Shark Tourism under discussion
STEWART ISLAND (NEW ZEALAND)- Is shark tourism, where great whites are lured to boats and diver cages, causing danger to beachgoers? The local residents of Stewart Island are fed up with shark dive operators and are calling for them to be barred from continuing the practice.
Atracting great whites is causing danger for other professionals like paua divers, who collect these shells (also known as abalone) in the same waters where the operators are baiting and luring great whites. Also they say that the sharks are being injured by rubbing against the metal cages, and are also being taught through exposure, that humans taste like the tuna they use to lure them to the area.
The operators, so say locals, keep baiting sharks, and disobeying the rules.
Earlier in december, over 130 Stewart Island residents submitted a petition to the Conservation Minister Maggie Barry of New Zealand calling for an end to shark diving. New Zealand’s First Party also issued a press release saying it wants a moratorium on shark diving until more research is done on potential dangers to paua divers.
“Safety in our waters and the ability of Kiwis to earn a living must not be undermined by tourism operations,” says Spokesperson for Labour and Industrial Relations Clayton Mitchell. “The Department of Conservation has decided to regulate the shark dive operators, in the interests of shark welfare, by issuing permits to the two existing businesses off Stewart Island, but we are concerned that these tourism ventures are putting divers in danger. It appears that more attention is being paid to the welfare of the sharks rather than to the welfare of humans.”
No government department is considering the welfare of Stewart Island residents and paua divers yet many of them have genuine concerns that shark diving may change shark behaviour, according to the party.
“We must seriously consider the possibility that shark dive operations should only be located in areas where Kiwis will not be put at unnecessary risk,” says Mitchell.

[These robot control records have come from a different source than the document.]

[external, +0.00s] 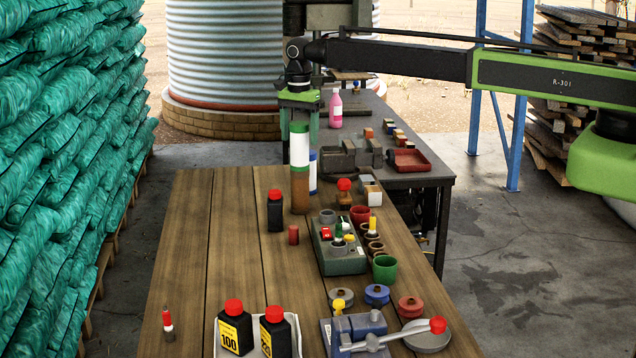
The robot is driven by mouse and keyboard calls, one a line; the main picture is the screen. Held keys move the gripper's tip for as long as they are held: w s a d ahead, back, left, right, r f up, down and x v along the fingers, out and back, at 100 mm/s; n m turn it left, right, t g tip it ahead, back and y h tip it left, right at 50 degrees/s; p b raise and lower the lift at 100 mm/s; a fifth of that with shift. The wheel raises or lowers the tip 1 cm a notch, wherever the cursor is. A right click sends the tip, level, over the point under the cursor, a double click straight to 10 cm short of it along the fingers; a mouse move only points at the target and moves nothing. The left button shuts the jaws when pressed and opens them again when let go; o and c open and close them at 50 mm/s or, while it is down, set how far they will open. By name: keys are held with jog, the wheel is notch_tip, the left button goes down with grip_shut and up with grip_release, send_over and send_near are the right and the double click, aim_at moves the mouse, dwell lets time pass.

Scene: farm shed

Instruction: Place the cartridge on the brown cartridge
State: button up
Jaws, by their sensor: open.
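A white cartridge with green bands (299,150) stands upright over the brown cartridge (300,192) on the wooden table. Its lower end appears to rest on the brown cartridge's top, and the two look lined up, though from this one view I cannot confirm contact. My gripper (299,124) points down at the white cartridge's top, with one green finger on each side. It is open. The brown cartridge stands upright on the planks.
A black bottle with a red cap (275,212) stands close left of the brown cartridge, and a small red cylinder (293,235) in front. A white and blue container (313,172) is close behind. A grey block with knobs (340,258) is at right. The table's left side is mostly clear.

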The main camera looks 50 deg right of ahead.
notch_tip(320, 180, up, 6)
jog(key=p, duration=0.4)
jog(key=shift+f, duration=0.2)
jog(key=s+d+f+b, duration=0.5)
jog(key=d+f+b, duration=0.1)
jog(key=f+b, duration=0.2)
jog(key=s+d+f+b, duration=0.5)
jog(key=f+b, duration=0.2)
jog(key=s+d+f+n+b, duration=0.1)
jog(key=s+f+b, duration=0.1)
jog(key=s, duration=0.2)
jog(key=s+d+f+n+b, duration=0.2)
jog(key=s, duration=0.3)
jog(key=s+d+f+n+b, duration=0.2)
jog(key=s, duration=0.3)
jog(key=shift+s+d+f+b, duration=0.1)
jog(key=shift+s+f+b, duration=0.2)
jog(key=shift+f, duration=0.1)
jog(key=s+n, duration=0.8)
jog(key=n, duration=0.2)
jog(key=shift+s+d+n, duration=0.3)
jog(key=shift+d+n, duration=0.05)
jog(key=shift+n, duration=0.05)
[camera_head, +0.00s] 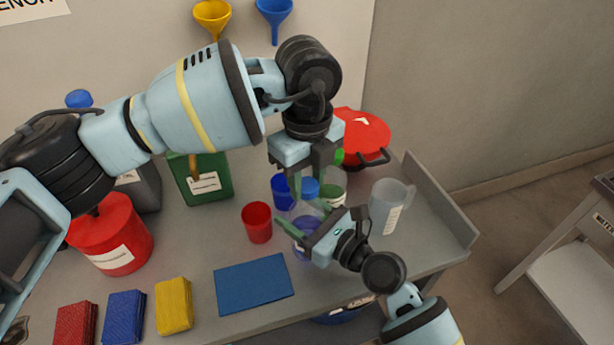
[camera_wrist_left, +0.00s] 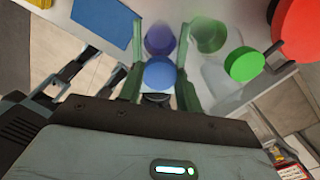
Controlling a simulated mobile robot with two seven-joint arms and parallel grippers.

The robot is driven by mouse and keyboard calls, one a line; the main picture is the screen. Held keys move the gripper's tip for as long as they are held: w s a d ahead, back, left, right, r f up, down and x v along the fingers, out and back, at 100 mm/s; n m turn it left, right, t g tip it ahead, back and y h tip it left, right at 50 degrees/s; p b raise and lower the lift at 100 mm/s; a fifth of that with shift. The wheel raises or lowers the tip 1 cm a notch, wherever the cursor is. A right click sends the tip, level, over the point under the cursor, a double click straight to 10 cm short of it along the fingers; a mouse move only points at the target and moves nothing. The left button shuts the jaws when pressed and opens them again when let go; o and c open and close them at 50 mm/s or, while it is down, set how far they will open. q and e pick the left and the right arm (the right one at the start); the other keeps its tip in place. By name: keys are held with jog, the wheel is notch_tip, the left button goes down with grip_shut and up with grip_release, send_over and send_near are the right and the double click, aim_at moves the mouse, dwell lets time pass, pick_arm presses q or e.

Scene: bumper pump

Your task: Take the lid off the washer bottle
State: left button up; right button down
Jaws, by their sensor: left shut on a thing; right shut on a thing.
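The washer bottle (camera_head: 303,248), clear with blue-violet contents, stands on the bench in the head view, partly hidden by my right gripper. My right gripper (camera_head: 300,228) reaches in from the lower right and is shut on the bottle's body. The round blue lid (camera_head: 310,187) is between the fingers of my left gripper (camera_head: 308,184), which comes down from above and is shut on it. In the left wrist view the blue lid (camera_wrist_left: 160,74) sits between the green fingers (camera_wrist_left: 160,88). I cannot tell whether the lid touches the bottle's neck.
A blue cup (camera_head: 282,191) and a tub with green contents (camera_head: 332,192) stand close beside the lid. A red cup (camera_head: 257,222) is to the left, a clear jug (camera_head: 388,206) to the right. A blue mat (camera_head: 254,284) lies in front. A red-lidded container (camera_head: 365,132) stands behind.

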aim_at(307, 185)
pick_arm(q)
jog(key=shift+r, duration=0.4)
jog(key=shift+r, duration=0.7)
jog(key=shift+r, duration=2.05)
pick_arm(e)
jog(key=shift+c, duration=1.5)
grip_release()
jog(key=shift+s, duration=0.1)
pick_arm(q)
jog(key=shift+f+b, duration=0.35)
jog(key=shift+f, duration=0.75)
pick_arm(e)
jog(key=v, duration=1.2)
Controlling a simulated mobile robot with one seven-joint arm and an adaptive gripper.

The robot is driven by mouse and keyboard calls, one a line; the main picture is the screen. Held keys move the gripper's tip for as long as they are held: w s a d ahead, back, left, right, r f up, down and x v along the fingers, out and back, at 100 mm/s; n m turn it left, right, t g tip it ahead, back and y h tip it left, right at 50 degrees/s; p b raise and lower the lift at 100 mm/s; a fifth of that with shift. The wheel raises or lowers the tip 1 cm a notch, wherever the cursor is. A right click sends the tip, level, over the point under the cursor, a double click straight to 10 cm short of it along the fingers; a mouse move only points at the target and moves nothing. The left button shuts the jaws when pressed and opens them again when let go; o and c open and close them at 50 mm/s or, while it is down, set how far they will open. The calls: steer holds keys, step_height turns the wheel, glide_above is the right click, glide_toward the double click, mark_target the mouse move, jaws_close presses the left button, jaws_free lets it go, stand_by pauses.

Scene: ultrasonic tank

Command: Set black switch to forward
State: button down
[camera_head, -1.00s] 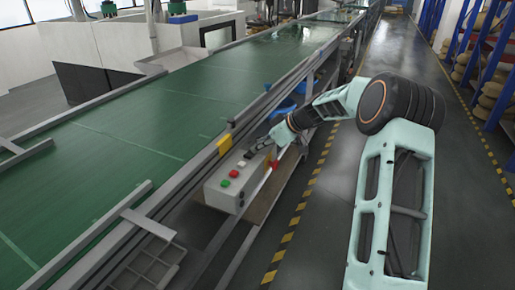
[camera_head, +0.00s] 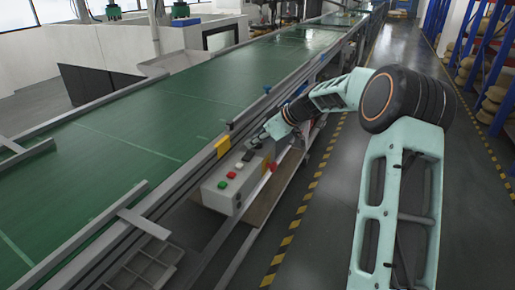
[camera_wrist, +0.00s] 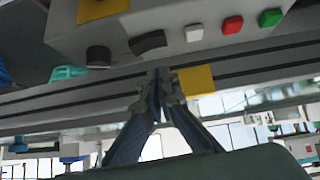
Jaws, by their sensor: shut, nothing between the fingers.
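A grey control box (camera_head: 220,200) on the side of the conveyor carries a row of controls. The black switch (camera_head: 248,156) sits beyond the white button and also shows in the wrist view as a dark curved piece (camera_wrist: 148,43). A round black knob (camera_wrist: 98,56) is beside it. My gripper (camera_head: 262,140) is shut and empty near the far end of the box. In the wrist view its fingertips (camera_wrist: 158,78) meet below the black switch in the picture, over the grey rail. Contact with the switch does not show. I cannot read the switch's position.
White (camera_head: 239,165), red (camera_head: 231,174) and green (camera_head: 222,184) buttons line the same box. The green belt (camera_head: 150,125) runs along the left. The floor aisle (camera_head: 400,70) at right is clear.

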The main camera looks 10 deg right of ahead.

One of the island’s two shark cage diving operators, Shark Experience operator Mike Haines, told TVNZ One News that the water belongs to everyone. “We’ve got people staying in motels, hotels and eating establishments on not only Stewart Island but in Bluff and Invercargill. At the end of the day it’s good for the local economy,” he says.
Shark scientist Riley Elliott, says to One News that he believes a moratorium on cage diving is not necessary. “There’s ample science around the world to show us that cage diving can coexist safely with water users.”